Hamas has been allowed to retain a grip on UN-supported schools in Gaza
September 18, 2025 09:34
The UN agency for the Palestinians, UNRWA, insists that dismantling it would fuel extremism. The truth is the opposite. UNRWA schools are run by senior Hamas figures and teach the very radicalism it claims to fear.
A new report by the Swiss-based NGO United Nations Watch demonstrates that UNRWA knowingly employed and continues to employ senior Hamas leaders as UNRWA school principals and heads of staff unions, which oversee education for hundreds of thousands of impressionable Palestinian children.
Of course, UNRWA’s ties to terrorism have long been established. For example, after Hamas’s October 7, 2023 massacre, we learned that several UNRWA employees took part in those atrocities. We also know that kidnapped Israeli hostages have been held by UNRWA employees and in UNRWA shelters. During and immediately after the attacks, a 3,000-member UNRWA staff Telegram channel even cheered on the atrocities.
Contrary to what UNRWA claims, “neutrality violations” are not just the work of a few bad apples. What is most alarming is that these overt terror ties come from the very top of the organisation’s leadership, with Israel maintaining that at least 15% of UNRWA’s senior educators in Gaza are members of Hamas or Palestinian Islamic Jihad.
For example, Suhail Al-Hindi, a founding member of Hamas, simultaneously served as a Hamas leader, an UNRWA principal and head of the Gaza staff union, overseeing the education of 220,000 children. When UNRWA tried to fire him in 2011 for his open terror activities, he organised mass strikes and protests backed by Hamas.
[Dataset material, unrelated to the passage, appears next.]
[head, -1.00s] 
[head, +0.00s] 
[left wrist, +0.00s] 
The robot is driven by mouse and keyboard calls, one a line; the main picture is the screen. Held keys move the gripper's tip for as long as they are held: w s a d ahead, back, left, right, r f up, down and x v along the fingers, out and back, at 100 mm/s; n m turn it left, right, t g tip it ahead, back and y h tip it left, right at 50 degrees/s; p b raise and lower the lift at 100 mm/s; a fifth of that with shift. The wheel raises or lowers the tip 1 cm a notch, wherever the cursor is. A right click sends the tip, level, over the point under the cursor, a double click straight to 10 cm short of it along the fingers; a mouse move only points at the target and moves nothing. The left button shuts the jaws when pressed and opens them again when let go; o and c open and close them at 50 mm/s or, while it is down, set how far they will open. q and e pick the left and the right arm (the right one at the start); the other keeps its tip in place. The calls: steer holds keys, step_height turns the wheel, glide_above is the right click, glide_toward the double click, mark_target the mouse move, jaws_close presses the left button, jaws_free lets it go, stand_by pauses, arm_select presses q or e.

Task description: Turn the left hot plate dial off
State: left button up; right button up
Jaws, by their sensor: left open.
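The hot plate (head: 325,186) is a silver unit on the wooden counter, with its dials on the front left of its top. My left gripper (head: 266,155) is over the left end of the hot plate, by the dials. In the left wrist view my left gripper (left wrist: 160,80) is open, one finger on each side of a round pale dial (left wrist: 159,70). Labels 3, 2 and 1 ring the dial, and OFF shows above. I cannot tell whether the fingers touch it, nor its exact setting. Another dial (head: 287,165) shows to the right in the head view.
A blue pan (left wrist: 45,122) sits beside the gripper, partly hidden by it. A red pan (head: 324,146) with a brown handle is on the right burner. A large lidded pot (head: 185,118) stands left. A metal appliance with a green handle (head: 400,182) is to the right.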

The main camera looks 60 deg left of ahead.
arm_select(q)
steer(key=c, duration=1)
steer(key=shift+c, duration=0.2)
UNRWA soon caved, reinstating him and pledging not to discipline staff for “external activities.”
Today, Al-Hindi is a senior figure for the terror group, based in Turkey. Earlier this month, he was present alongside the top Hamas leadership in Qatar while meeting their Iranian backers. He calls on “every Muslim to rise up” and insists that “death fighting jihad” is the “highest aspiration.” Undoubtedly, this rhetoric shaped the education for hundreds of thousands of UNRWA students while under his watch.
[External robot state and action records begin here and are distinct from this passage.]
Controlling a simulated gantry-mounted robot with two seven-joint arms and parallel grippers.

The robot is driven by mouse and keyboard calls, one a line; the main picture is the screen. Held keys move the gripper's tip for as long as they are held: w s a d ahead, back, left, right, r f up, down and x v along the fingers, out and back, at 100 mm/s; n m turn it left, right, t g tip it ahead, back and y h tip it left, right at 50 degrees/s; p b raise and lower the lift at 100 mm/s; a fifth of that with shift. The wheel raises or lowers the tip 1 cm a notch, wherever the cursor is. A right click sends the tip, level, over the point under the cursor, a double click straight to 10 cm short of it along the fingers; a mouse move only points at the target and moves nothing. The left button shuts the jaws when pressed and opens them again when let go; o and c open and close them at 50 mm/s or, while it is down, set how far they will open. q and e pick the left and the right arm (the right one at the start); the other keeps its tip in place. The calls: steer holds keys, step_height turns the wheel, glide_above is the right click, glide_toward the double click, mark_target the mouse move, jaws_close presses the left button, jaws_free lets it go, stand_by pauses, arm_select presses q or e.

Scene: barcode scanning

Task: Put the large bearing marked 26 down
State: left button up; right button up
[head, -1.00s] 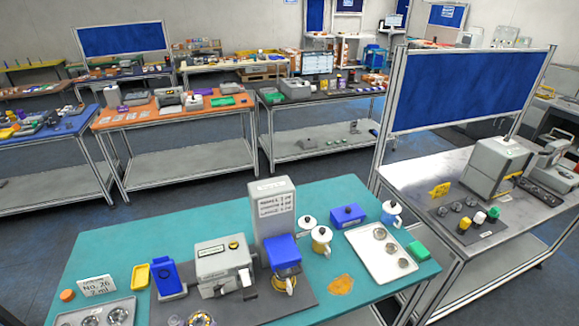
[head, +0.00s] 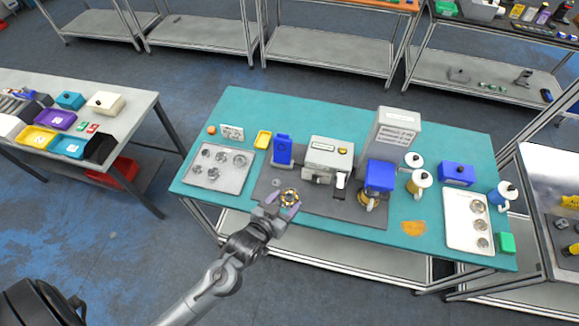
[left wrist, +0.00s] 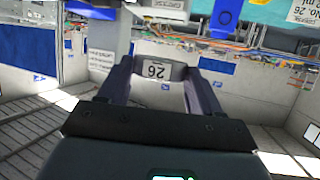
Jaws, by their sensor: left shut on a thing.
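My left gripper (head: 284,205) is shut on the large bearing (head: 290,196), a metal ring with a gold-coloured inside. It holds the bearing over the front part of the dark grey mat (head: 330,208) on the teal table. In the left wrist view the bearing (left wrist: 153,73) sits between the two fingers, its white label reading 26 turned upside down. The gap between bearing and mat is hard to judge. My right gripper is in neither view.
A metal tray (head: 201,181) with several bearings lies left of the mat, by a No. 26 card (head: 232,132). On the mat stand a blue device (head: 283,150), a grey machine (head: 327,158) and a blue-topped unit (head: 379,176). Another tray (head: 455,236) is at the right.

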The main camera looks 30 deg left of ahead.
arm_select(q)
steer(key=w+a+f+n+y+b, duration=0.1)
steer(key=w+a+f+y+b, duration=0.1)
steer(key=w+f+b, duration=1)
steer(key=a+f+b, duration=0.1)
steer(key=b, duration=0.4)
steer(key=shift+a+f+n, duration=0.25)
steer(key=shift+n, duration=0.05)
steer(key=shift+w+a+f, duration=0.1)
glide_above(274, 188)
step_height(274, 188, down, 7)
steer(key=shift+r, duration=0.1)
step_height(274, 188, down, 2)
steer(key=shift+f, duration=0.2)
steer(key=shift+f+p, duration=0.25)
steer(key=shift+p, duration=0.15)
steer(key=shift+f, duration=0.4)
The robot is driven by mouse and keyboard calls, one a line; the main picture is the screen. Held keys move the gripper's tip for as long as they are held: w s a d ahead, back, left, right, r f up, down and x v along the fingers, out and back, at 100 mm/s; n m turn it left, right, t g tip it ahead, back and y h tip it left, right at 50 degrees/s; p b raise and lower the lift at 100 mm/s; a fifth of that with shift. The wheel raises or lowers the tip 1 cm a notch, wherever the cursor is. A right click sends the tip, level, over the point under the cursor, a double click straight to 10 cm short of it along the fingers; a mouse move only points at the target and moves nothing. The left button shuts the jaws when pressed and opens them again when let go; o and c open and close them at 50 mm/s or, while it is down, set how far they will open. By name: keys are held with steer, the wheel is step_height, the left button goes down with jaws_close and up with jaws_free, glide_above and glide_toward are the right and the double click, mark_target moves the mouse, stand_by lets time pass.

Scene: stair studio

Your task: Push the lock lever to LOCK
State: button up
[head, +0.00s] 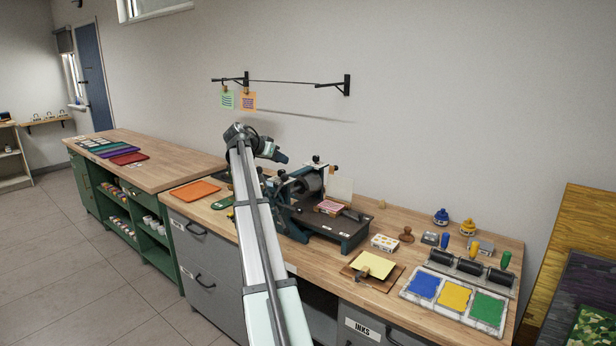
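A dark blue-grey printing press (345,228) with a dark roller (312,182) stands on the wooden worktop. A red and pink printed sheet or block (329,207) lies on its bed. Small white labels show on the press, but they are too small to read. I cannot pick out the lock lever or its position for sure; my arm covers the left part of the press. My gripper (281,157) is in the air above and left of the roller, apart from the press. Its fingers are too small and dark to tell open from shut.
Right of the press are a small box (384,243), a wooden stamp (406,235), yellow paper (372,264) on a board and an ink tray (452,298). Two prints hang from a wall rail (283,81) above my gripper.

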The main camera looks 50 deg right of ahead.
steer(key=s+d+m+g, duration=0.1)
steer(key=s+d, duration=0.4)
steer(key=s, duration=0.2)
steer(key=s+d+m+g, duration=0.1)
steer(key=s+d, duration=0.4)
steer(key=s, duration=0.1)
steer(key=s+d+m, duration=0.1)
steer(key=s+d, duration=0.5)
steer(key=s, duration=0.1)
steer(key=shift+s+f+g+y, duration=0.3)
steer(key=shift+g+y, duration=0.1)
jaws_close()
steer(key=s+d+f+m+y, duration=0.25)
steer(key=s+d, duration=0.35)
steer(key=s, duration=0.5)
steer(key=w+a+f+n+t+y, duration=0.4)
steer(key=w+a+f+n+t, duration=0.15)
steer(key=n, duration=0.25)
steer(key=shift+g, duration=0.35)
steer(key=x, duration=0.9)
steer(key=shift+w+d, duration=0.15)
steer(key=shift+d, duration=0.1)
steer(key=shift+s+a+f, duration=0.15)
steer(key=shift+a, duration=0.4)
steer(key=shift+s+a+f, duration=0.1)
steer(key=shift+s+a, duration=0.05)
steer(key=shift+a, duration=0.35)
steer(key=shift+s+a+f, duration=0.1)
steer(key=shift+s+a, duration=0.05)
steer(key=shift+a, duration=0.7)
The story is the same in Lebanon. Fateh Sharif, Hamas’s top leader there, was also an UNRWA principal and head of its teachers’ union in the country. When international management tried to remove him, he orchestrated strikes that paralysed UNRWA’s Beirut headquarters. But Sharif was never fired, and even while suspended, he continued to influence school operations until Israel eliminated him in September 2024.
It is Hamas – not the UN – that runs UNWRA
Immediately after his death, Hamas eulogised him for raising “an educated generation committed to the resistance.” UNRWA’s staff union honoured him as a “martyr” who spent his life instilling children with the duty to “defend Palestine.”
Let there be no doubt, this is not about rogue employees – it is systemic. Moreover, successors to Al-Hindi and Sharif are also Hamas operatives. UNRWA’s schools are effectively controlled by a terror group, with international staff powerless to intervene. The 2024 Colonna report, meant to assess UNRWA’s neutrality but widely seen as sympathetic, still found its staff unions “politicised.” By August 2025, UNRWA admitted that not a single recommendation on union neutrality had been implemented.
In practice, it is Hamas – not the UN –who runs UNRWA. This is not surprising considering that fewer than 1 per cent of UNRWA’s 30,000 employees are international. The rest are local Palestinians—many openly tied to Hamas and PIJ—who control hiring, curricula, and discipline.
Furthermore, the few international officials who cross Hamas don’t last. In 2021, Gaza’s UNRWA staff forced the expulsion of Matthias Schmale, the agency’s top foreign official, after he made comments seen as too sympathetic to Israel. That Hamas could dictate the ouster of UNRWA’s top foreign official, while the agency is powerless to dismiss men like Al-Hindi and Sharif, makes clear who truly holds the reins.
For Hamas and its supporters, UNRWA is not a humanitarian agency but a political weapon. Its schools indoctrinate children with the so-called “right of return,” teaching them that their destiny is to “return to Palestine”—in practice, to destroy Israel.
October 7 was not an aberration. It was the direct product of this indoctrination.
UNRWA is not preventing extremism – it is producing it. Dominated by Hamas and Islamic Jihad, its staff unions are controlled by terrorists, and its classrooms have become factories of hatred. Donor countries like the UK, which recently pledged an additional £20 million to UNRWA, are not supporting education but subsidising a system that grooms children for jihad.
UNRWA cannot be reformed. To sustain it is to sustain extremism. Dismantling it is the only hope of breaking the cycle of indoctrination and violence.
If the world truly wants peace, it must face a hard truth: so long as UNRWA exists in its current form, Palestinian children will be raised not on a curriculum of opportunity, but on a curriculum of war.